Sri Lanka exports up 5.4-pct in February, imports fall

2014-05-05

Sri Lanka's exports rose 5.4 percent in February 2014 from a year earlier, with apparel exports up 6.6 percent, while imports fell amid weak credit growth, official data showed.

In the first two months of the year exports were up 13.9 percent to 1,739 million US dollars, the Central Bank said.

Agricultural exports rose 15.3 percent to 201.2 million US dollars with tea up 11.7 percent to 115.6 million US dollars.

Textile and garment exports were up 6.6 percent to 396.2 million US dollars with export to the USA up 8.8 percent and to the EU up 8.7 percent.

Imports fell 6.2 percent to 1,344.7 million US dollars.
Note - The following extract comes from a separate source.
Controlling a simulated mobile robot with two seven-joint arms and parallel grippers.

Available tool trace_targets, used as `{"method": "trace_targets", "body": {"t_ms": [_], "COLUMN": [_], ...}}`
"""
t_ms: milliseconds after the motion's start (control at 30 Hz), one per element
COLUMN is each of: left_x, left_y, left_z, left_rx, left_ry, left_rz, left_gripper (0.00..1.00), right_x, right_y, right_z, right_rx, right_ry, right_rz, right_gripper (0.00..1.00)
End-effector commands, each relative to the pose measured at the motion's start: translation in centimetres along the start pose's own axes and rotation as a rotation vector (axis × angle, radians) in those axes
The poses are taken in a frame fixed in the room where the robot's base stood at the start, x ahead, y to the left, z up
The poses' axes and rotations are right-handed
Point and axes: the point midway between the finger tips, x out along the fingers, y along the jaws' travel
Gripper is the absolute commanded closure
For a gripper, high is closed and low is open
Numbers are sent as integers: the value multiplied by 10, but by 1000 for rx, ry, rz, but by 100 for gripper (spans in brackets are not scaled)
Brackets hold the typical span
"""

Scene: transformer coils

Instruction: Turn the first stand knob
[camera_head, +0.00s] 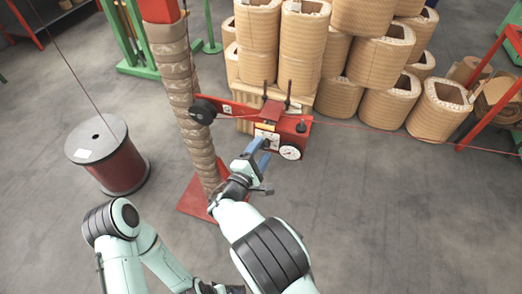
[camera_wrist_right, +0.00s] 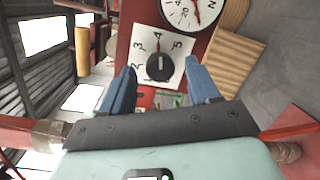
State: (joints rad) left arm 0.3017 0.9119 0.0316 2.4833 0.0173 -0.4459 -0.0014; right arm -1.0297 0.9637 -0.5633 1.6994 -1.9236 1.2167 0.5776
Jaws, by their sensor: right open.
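The stand knob (camera_wrist_right: 159,67) is a black round knob on a white numbered plate (camera_wrist_right: 183,48) in the right wrist view. In the head view my right gripper (camera_head: 263,152) is in front of the red stand unit (camera_head: 284,126), partly covering the plate. My left arm is folded at the lower left, its gripper barely visible at the bottom edge.
A round white gauge (camera_wrist_right: 193,8) sits beside the knob plate. A wrapped post (camera_head: 190,95) stands left of my right gripper. A wire runs from the stand unit to the right. A red drum (camera_head: 122,170) stands left; stacked coils (camera_head: 345,60) fill the back.

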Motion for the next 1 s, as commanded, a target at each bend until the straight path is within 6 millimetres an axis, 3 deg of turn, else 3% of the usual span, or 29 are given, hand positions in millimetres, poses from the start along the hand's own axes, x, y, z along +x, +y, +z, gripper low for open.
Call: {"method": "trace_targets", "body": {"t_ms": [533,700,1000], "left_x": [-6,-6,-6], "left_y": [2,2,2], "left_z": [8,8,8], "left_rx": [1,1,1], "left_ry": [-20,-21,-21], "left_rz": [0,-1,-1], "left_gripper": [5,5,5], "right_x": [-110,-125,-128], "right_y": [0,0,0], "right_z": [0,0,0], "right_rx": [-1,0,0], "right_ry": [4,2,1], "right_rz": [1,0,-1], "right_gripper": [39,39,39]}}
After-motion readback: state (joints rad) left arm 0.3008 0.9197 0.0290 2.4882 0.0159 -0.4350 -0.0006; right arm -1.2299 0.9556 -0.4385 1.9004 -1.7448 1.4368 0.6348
Consumer goods rose 7.2 percent to 223.8 million US dollars and intermediate goods fell 4.7 percent to 827.4 million US dollars.

Fuel imports were a slight 0.6 percent up to 420.9 million US dollars.
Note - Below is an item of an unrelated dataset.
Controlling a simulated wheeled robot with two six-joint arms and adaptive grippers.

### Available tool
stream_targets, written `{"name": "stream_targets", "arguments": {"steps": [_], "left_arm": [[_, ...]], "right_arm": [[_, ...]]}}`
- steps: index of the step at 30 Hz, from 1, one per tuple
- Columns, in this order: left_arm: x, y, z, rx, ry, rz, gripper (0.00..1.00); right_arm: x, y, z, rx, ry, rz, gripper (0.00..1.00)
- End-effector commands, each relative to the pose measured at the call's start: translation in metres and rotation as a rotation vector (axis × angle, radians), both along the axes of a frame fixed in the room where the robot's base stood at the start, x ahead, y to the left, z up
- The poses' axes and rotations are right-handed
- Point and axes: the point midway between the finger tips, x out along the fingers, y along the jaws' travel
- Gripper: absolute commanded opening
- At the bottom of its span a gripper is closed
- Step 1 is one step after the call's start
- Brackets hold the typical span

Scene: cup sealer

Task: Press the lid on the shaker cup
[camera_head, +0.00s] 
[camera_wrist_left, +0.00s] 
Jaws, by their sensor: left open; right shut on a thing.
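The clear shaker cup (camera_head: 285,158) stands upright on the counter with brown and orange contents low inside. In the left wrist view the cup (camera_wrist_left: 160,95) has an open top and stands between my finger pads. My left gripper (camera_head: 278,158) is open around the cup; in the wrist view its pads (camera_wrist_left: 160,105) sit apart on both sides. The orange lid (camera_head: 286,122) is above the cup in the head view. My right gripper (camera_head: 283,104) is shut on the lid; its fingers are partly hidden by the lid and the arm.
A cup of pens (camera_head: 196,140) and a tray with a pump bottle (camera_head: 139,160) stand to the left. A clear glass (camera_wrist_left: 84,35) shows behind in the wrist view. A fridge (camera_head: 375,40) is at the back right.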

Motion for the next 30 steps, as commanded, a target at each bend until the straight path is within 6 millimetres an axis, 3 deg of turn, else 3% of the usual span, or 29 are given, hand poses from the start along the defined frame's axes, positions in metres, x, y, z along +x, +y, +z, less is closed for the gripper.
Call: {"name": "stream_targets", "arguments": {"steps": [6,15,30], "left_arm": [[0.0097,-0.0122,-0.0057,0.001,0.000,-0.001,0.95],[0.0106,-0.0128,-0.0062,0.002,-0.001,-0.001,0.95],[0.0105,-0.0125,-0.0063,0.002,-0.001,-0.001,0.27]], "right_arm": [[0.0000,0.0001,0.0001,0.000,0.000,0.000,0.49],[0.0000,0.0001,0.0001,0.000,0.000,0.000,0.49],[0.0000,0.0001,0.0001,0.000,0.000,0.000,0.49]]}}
Textile and textile articles were down 6.4 percent to 152.5 million US dollars despite higher apparel exports, which the central bank said was due to local manufacture of inputs.

Investment goods fell 17.7 percent to 292.6 million US dollars in February, with building materials down 21.8 percent to 81.8 million US dollars and transport equipment down 53 percent to 39.6 million US dollars.

The trade deficit contracted 20.7 percent to 503.7 million US dollars.

In the first two months of 2014, exports rose 13.9 percent to 1,739 million US dollars from a year earlier, imports rose just 1.1 percent to 2,998.6 million US dollars and the trade gap contracted 12.5 percent to 1,259 million US dollars.

Sri Lanka's trade deficit is triggered when foreign exchange earnings outside of exports such as through worker remittances, tourism or even foreign borrowings trigger imports.

High volumes of exports also trigger more imports when the proceeds are spent.

Imports usually fall when credit growth is weak and not all foreign receipts are spent within a given period, resulting is build ups of domestic liquidity and foreign reserves.

Sri Lanka's credit growth has slackened after a credit bubble fired a balance of payments crisis in 2011/2012. In February private credit fell in absolute terms.